Türkiye’nin bu koşullar altında PYD’nin kazanımlarına müdahale etmesi mümkün görünmüyor. Daha önce kantonlar arasındaki boşlukları doldurmak üzere PYD’nin Cerablus’a girmesi ihtimaline karşı Türkiye güç kullanma tehdidinde bulunmuştu. Giderek bu ihtimalin azaldığını görüyoruz.
Bu koşullar altında Türkiye’nin önümüzdeki dönemde karşılaşması muhtemel durum şu: Akdeniz kıyı şeridinde bir butik Suriye devleti ve tüm güney sınırı boyunca uzanan PYD kontrolünde bir bölge. Böylelikle Türkiye güneyinde desteklediği muhalif güçlerle bağlantıyı kaybedebilir. Sünni Arap gruplar denize çıkışı olmayan, kuzeyde Türkiye’yle bağlantısı kesilmiş bir coğrafyaya sıkışabilir.
Türkiye’nin bu gelişmelere direnç göstermesi iç barışını da tehdit ediyor. Ankara bombalamasında da görüldüğü üzere devletin Kürtlerle bağlarını ciddi biçimde zedeleyecek durumlar gelişebilir. Belki de Türkiye için gerçek risk Kürt koridorunun oluşması değil, iç barışını zedeleyecek düzeyde toplumsal dokunun zedelenmesi.
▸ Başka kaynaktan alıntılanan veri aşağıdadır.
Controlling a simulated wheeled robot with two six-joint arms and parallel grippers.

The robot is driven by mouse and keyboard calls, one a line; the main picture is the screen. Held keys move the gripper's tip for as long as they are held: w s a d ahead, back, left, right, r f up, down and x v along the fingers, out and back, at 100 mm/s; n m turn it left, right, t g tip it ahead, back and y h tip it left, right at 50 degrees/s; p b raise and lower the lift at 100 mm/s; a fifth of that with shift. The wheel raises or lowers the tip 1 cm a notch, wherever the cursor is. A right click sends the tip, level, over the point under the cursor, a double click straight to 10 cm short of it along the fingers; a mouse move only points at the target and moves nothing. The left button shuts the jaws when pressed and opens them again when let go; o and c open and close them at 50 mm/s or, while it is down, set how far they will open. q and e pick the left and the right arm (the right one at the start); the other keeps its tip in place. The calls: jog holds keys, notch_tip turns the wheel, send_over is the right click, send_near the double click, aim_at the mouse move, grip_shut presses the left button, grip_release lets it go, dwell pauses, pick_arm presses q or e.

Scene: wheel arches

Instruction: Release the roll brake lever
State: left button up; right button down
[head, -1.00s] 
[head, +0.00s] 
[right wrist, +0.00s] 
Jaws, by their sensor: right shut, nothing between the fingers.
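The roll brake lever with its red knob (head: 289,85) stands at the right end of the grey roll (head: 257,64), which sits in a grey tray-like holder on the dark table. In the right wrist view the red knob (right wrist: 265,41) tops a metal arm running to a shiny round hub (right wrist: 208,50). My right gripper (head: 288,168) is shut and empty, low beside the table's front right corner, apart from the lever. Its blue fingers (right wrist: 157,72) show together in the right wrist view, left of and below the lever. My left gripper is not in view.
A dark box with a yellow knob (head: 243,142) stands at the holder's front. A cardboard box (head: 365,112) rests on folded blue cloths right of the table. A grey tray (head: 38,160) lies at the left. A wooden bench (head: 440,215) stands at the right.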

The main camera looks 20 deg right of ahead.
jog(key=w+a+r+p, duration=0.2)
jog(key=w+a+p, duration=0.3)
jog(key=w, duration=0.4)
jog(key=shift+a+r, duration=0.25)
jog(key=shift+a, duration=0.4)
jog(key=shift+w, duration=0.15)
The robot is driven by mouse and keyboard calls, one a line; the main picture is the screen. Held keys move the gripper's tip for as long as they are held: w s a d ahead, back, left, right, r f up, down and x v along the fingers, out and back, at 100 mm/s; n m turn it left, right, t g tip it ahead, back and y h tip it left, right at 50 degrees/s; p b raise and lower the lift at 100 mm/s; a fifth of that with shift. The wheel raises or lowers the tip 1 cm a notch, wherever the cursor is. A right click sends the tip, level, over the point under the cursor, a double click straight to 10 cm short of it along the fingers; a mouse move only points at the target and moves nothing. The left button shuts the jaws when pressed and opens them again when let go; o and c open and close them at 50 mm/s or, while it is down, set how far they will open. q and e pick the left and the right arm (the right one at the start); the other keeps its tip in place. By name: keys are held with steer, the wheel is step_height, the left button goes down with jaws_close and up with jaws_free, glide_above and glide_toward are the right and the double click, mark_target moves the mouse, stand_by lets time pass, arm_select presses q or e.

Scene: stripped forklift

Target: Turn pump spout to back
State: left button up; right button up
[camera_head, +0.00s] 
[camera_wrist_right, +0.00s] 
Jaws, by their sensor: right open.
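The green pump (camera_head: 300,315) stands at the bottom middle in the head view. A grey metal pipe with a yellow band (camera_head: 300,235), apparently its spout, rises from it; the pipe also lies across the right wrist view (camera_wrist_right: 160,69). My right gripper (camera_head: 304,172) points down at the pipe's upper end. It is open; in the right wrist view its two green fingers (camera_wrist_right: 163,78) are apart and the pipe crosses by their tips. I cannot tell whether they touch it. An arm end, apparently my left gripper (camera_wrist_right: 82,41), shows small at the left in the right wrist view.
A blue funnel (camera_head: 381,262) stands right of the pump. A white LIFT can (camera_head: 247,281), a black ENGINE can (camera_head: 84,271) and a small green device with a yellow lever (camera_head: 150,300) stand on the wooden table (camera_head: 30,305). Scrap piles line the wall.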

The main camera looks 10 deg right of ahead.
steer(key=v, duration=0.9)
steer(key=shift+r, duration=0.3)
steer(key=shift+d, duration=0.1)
Kürtlerin Türkiye’nin güney sınırı boyunca kontrolü sağlaması Kürt Siyasi Hareketi’nin elini güçlendirir ama Türkiye hala Kürtler için bölgedeki en önemli partner olmaya devam edecektir. Geçmişte Türkiye’nin Irak konusundaki inadından vazgeçerek bölgeyle pozitif ilişkiler kurması son derece olumlu sonuçlar doğurmuştur. Kürt bölgesinin Kuzey Irak’tan Esad güçlerinin kontrolündeki bölgeye uzanması ileride boru hatlarının oradan geçirileceğini de göstermez. Hala Türkiye’nin enerji koridordu olarak cazibesi sürmekte. Bunca altyapı yatırımı, network etkisi gibi konular sadece Kürt bölgesindeki enerji kaynakları için değil tüm bölge üreticileri için transit koridor olarak Türkiye’nin cazibesini sürdürmesini sağlayacaktır.
Türkiye’de ‘Çözüm Süreci’ni buzdolabına kaldıran asıl mesele Suriye üzerindeki anlaşmazlıktır. Seçimden sonra sürece dönülecekse ki her iki taraf için de doğrusu bu, taraflar arasındaki Suriye üzerine taban tabana zıt pozisyonlar en azından yakınlaşmalı.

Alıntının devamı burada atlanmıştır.